__Stored data__:
--- start ---

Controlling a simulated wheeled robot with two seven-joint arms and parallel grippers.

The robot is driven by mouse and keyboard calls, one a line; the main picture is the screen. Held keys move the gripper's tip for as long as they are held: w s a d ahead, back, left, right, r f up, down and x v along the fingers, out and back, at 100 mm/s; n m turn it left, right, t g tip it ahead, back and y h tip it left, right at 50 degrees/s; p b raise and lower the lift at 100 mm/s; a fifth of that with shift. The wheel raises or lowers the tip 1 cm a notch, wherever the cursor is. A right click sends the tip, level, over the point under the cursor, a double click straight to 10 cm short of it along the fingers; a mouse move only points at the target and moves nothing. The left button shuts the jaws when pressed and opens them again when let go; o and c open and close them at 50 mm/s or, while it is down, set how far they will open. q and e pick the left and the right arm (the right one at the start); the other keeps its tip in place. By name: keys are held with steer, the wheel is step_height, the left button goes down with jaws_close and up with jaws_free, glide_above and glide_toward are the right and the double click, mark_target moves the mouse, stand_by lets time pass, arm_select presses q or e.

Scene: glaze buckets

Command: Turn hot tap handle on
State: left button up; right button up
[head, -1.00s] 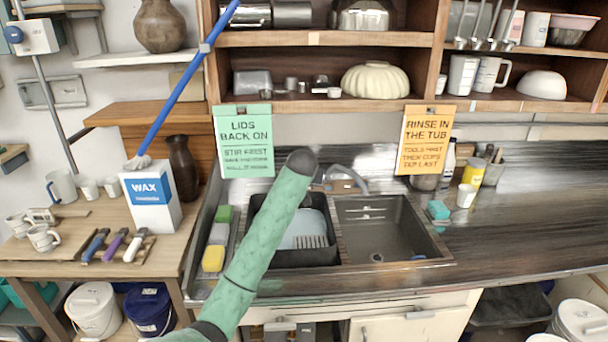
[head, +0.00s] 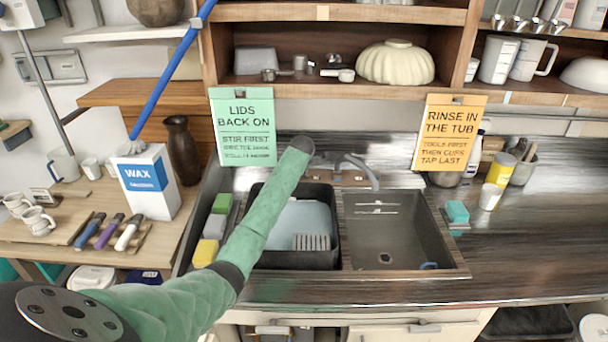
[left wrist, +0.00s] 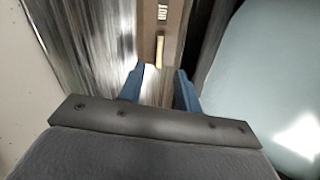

--- end ---

__Problem details__: Please set down each line of the data above exactly as written, without the pictures.

__Worked answer__:
Controlling a simulated wheeled robot with two seven-joint arms and parallel grippers.

The robot is driven by mouse and keyboard calls, one a line; the main picture is the screen. Held keys move the gripper's tip for as long as they are held: w s a d ahead, back, left, right, r f up, down and x v along the fingers, out and back, at 100 mm/s; n m turn it left, right, t g tip it ahead, back and y h tip it left, right at 50 degrees/s; p b raise and lower the lift at 100 mm/s; a fifth of that with shift. The wheel raises or lowers the tip 1 cm a notch, wherever the cursor is. A right click sends the tip, level, over the point under the cursor, a double click straight to 10 cm short of it along the fingers; a mouse move only points at the target and moves nothing. The left button shuts the jaws when pressed and opens them again when let go; o and c open and close them at 50 mm/s or, while it is down, set how far they will open. q and e pick the left and the right arm (the right one at the start); the other keeps its tip in place. By name: keys are held with steer, the wheel is step_height, the left button goes down with jaws_close and up with jaws_free, glide_above and glide_toward are the right and the double click, mark_target moves the mouse, stand_by lets time pass, arm_select presses q or e.

Scene: glaze buckets

Command: Turn hot tap handle on
State: left button up; right button up
[head, -1.00s] 
[head, +0.00s] 
[left wrist, +0.00s] 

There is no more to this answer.